## Task description
Return each line of the records holding the string "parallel".
** Start of Records for the exercise **
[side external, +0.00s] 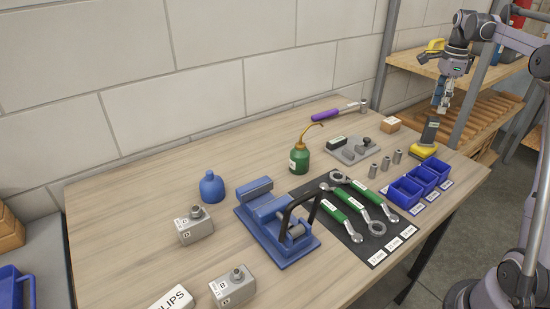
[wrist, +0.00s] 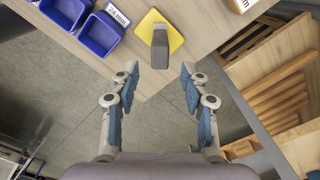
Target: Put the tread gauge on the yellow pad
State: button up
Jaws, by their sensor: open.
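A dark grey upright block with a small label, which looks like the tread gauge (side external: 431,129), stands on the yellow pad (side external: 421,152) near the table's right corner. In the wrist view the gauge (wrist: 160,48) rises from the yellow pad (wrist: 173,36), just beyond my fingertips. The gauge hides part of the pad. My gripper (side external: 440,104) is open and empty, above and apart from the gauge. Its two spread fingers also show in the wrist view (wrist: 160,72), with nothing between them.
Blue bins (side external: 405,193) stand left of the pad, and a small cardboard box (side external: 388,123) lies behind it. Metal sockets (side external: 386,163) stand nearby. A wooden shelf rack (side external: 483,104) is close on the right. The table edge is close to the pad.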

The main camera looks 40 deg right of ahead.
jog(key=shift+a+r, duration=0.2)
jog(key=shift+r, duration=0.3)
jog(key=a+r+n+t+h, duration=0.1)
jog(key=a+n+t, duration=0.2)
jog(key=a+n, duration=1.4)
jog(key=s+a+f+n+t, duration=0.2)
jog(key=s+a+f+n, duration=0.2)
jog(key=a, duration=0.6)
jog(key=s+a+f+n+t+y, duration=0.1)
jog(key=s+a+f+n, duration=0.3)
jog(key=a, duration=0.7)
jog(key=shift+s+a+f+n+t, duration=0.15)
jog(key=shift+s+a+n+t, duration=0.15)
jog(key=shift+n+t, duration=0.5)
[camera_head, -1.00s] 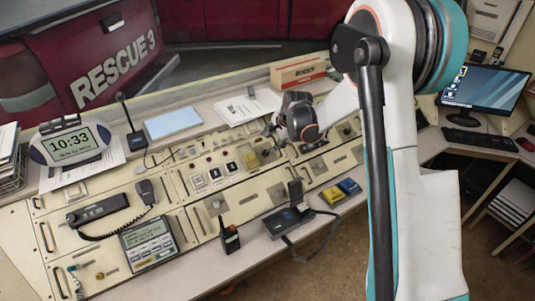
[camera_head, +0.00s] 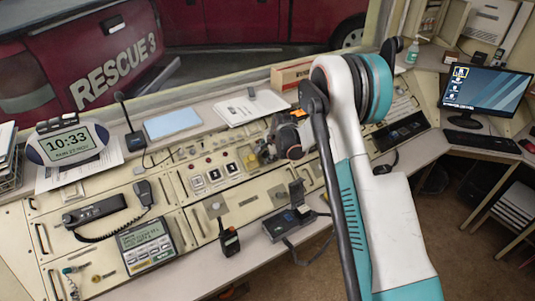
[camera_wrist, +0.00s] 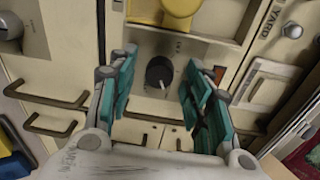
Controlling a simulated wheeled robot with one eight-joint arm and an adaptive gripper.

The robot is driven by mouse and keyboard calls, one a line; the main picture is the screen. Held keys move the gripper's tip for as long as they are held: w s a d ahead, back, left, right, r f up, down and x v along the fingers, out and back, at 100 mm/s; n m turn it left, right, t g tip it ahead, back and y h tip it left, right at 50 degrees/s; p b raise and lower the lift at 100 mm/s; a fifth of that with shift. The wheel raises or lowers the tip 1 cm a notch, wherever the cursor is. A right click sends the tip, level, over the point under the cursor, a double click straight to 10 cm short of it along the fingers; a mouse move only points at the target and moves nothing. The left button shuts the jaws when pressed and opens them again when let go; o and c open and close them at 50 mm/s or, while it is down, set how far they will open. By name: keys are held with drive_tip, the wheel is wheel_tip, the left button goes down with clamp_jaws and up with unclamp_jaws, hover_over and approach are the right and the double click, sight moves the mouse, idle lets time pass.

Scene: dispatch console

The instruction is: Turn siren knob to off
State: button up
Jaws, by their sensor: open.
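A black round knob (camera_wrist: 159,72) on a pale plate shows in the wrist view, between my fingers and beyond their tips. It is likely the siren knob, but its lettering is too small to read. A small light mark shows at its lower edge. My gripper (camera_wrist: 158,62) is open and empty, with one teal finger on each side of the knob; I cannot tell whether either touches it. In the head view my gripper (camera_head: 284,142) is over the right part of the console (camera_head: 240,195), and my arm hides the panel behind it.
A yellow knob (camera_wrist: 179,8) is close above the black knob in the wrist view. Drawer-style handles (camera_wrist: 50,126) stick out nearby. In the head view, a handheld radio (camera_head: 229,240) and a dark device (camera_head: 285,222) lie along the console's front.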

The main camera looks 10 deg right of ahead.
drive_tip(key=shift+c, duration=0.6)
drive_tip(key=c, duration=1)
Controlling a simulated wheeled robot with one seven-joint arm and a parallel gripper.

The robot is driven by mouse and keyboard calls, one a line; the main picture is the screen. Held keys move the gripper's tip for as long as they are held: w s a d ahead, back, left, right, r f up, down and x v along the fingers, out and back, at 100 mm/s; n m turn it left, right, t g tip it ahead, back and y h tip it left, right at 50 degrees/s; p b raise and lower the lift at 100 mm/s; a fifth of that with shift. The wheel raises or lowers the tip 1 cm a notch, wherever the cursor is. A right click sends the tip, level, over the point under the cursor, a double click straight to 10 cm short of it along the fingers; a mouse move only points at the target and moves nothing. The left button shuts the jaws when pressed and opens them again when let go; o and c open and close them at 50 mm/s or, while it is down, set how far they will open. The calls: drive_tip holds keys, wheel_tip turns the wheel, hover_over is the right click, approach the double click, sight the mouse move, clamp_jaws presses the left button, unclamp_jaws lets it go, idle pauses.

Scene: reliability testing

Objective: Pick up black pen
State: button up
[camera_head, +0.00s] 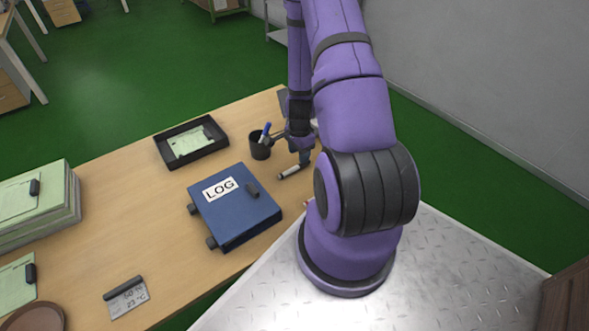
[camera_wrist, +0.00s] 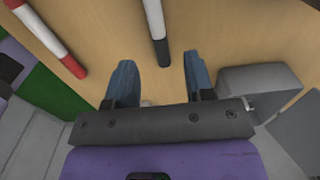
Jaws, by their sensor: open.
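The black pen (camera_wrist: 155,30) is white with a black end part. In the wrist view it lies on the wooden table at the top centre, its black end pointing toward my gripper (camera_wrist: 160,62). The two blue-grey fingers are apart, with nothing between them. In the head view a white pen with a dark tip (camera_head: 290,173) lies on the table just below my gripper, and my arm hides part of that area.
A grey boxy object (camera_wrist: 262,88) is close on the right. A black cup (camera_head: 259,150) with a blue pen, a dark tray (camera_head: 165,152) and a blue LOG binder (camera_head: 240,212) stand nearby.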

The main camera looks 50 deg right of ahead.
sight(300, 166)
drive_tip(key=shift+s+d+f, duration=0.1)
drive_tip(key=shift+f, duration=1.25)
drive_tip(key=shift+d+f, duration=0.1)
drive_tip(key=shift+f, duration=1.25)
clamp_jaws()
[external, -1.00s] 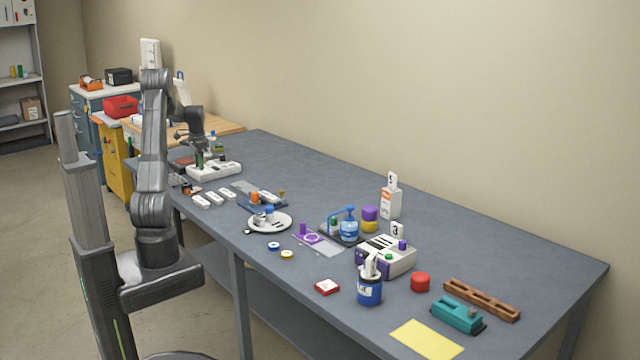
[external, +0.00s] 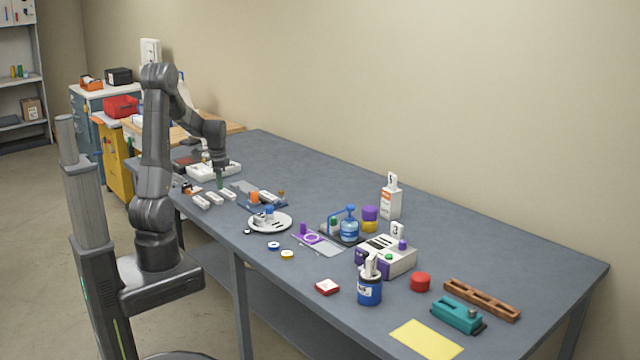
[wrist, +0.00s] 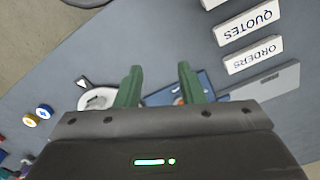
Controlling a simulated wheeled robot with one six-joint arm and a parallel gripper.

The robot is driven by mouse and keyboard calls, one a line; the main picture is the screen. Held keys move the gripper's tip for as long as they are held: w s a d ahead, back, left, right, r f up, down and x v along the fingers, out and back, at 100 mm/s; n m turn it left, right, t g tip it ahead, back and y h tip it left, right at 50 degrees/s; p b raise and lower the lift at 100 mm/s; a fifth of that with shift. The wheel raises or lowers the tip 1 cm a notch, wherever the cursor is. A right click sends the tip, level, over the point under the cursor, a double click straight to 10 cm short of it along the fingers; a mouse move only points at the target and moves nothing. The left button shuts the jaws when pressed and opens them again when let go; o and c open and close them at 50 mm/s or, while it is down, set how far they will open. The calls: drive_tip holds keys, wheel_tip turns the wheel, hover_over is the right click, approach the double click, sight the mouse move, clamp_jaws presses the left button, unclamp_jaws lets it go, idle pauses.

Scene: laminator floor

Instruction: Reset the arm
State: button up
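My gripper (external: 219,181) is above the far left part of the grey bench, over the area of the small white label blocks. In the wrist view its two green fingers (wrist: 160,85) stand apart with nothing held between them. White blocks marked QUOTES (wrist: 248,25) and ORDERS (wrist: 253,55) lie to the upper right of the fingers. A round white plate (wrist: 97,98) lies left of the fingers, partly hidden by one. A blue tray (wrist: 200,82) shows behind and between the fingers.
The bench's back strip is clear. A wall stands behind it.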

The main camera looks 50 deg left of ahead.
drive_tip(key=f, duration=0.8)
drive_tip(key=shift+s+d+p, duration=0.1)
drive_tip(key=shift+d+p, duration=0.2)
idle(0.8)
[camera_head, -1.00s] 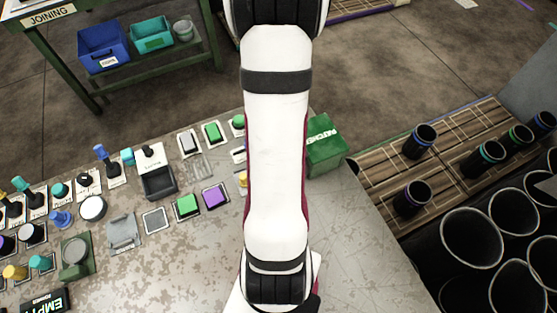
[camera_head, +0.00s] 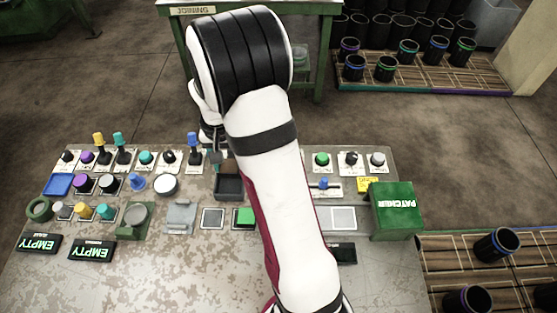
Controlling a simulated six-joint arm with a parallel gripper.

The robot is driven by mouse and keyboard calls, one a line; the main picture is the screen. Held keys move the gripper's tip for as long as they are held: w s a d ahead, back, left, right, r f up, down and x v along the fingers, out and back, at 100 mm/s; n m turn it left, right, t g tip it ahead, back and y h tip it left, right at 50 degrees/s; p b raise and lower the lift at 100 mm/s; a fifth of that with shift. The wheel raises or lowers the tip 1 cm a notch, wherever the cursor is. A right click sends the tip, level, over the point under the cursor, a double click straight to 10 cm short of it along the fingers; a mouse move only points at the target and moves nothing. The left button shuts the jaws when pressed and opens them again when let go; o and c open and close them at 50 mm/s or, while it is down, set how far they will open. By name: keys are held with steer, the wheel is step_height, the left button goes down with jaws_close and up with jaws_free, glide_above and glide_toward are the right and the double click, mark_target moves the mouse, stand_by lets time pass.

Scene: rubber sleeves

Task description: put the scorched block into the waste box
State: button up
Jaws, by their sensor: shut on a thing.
** End of Records for the exercise **
## Task solution
Controlling a simulated wheeled robot with one seven-joint arm and a parallel gripper.
Controlling a simulated wheeled robot with one six-joint arm and a parallel gripper.
Controlling a simulated six-joint arm with a parallel gripper.

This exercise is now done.